If you keep closing with your foes - move to 2 yards away and attack - folks with a Reach 1 weapon can step in and attack you. This isn't unrealistic, otherwise all long weapon vs. short weapon fighters (or kickers vs. boxers, or something similar) would end in total automatic victory for the longer reach. This doesn't happen because distancing is hard to keep while being aggressive. It's easier to keep when you're backing up.
So, what to do?
Some things to keep in mind:
You need to keep moving . . .
You need to keep moving to keep your opponents closing. Your longer reach weapon is only an advantage while your opponent is moving into your reach and before getting to his weapon's reach.
You really need to play a cagey game of maneuver, and not think "I strike first because I have long reach." You don't. You just have the option of forcing your opponent to either get aggressive or cede that first strike to you. You can't blithely move forward and try to get in a strike before your opponent can do anything. GURPS uses a one second time scale, and if you want to be interposing your weapon's point between you and your foe you can't also be aggressively stabbing out with it, too. The more you make them come to you, the more your reach advantage plays into your hands.
Corollary: Retreat is useful and dangerous. If your opponent presses you, or attacks your weapon, just Retreat to add extra distance. But be wary of backing yourself into a bad spot, and be wary of foes skilled enough to sideslip and retreat forward, in order to close in on you and negate your advantage.
Or not move at all . . .
The Wait option to Stop Thrust allows you to plant your longer-reach weapon on the ground and thrust into an oncoming foe. But you can't move around and do it - you're going to end up being stationary.
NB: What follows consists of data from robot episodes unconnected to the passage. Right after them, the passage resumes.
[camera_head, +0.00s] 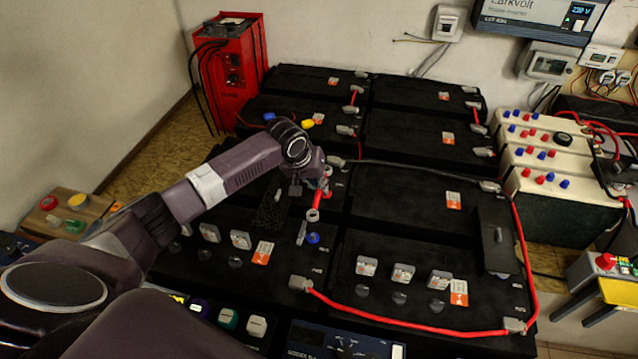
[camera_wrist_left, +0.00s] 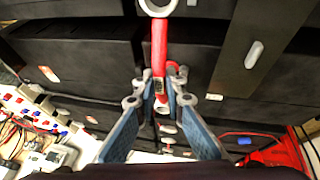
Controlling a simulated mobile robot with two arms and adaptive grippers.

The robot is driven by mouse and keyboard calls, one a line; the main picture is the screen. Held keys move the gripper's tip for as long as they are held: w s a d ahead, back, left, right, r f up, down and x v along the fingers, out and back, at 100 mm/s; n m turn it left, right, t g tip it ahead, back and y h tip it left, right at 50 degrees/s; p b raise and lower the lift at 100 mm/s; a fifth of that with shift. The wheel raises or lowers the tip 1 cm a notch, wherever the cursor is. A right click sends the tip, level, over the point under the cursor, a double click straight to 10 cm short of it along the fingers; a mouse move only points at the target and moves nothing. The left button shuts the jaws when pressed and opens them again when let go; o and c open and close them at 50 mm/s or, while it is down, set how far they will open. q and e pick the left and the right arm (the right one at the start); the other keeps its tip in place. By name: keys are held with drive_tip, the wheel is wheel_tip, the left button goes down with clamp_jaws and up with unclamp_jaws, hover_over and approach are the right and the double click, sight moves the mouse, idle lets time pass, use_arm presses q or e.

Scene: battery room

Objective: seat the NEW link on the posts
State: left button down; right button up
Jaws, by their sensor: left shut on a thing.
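The link is a red bar with grey ring ends. It shows in the head view (camera_head: 317,200) and in the left wrist view (camera_wrist_left: 159,45). My left gripper (camera_head: 322,180) is shut on it above the middle of the battery bank. In the left wrist view, the left gripper's blue-grey fingers (camera_wrist_left: 159,92) close on the bar from both sides. One ring end points toward the top of that view; the far end is partly hidden between the fingers. I cannot clearly make out the posts beneath or tell whether the rings touch them. My right gripper is not in view.
Black batteries (camera_head: 405,205) fill the middle. A red cable (camera_head: 400,321) loops along the near right battery. A blue cap (camera_head: 313,238) lies near the link. A red charger (camera_head: 231,75) stands at back left, with white boxes (camera_head: 545,155) at right.

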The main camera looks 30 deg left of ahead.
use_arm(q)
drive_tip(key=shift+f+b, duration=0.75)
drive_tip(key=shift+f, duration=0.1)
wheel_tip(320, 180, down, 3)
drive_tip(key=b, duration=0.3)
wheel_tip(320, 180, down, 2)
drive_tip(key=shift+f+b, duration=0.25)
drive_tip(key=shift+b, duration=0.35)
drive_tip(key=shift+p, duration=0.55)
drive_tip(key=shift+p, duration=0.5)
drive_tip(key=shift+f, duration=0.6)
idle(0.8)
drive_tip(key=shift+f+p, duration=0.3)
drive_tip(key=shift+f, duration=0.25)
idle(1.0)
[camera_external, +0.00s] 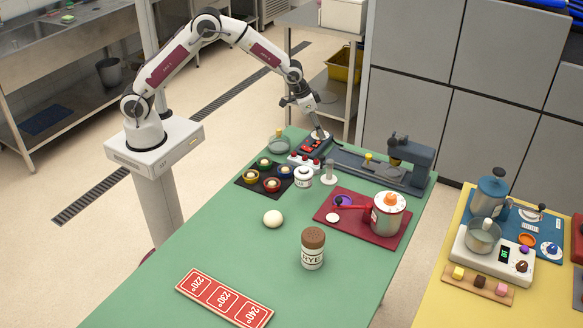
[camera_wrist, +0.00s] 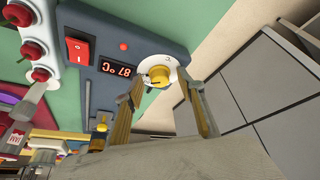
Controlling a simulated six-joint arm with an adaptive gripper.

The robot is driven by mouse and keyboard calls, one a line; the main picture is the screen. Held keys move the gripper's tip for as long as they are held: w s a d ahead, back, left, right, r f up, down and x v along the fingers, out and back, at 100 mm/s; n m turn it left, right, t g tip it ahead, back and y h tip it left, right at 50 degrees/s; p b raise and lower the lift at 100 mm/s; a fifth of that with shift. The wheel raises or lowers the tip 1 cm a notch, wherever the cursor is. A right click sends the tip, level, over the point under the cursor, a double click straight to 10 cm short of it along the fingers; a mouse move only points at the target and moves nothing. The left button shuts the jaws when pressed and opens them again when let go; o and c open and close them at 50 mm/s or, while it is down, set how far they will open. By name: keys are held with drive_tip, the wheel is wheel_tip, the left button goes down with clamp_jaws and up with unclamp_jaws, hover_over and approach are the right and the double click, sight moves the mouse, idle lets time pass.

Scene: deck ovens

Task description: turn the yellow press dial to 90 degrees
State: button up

You'll need to wait for your opponent to come to you, but that makes your effective effectively area denial if they refuse to take the risk of coming within your reach. Not great if you need to be aggressive or your opponent can wait you out, but excellent if your goal is to stall for time!
The other option, really, is to fight from behind friends - the true advantage of a 2-hex reach weapon is that you can attack over the heads of your 1-hex reach friends, forcing anyone who closes with them to suffer two attacks.
Threaten many, attack few. A long reach weapon will let you threaten a broad swath of hexes on a battlemap, with or without a Step. So you can effectively create an "area of attack" in front of you, where everyone has to worry that they could be your target. This limits their options - if you're wielding a Reach 2 weapon, you can potentially attack anything within 3 yards of you with a Step and 4+ with Committed Attack, Move & Attack, or All-Out Attack (either through stepping, or using Long). Opponents need to keep you under threat (to make CA and AOA risky) and avoid putting you in their side or back arc.
Done properly, you can effectively limit the aggressiveness of enemies, cherry pick vulnerable foes, and force them to adjust their battle plans to keep you under threat. You're a wide-area problem.
Corrollary: A flexible reach is better than an adjustable reach. In other words, Reach 1,2 beats 1,2*. The problem with a * Reach weapon is that you have to adjust your weapon ta specific reach.
So yes, a $900 thrusting greatsword (1.2 for swing, 2 for thrust) is a much better "spear" than a $40 spear (1,2* when used with two hands) is. Not really surprising the more expensive and versatile weapon is the better weapon, is it? If you're using a weapon with a * reach, you need to invest in Reach Mastery as soon as possible so you can re-grip it at any length as a free action. Otherwise, expect to waste time re-gripping to a shorter reach once your opponent closes, and then you'll have to stay there.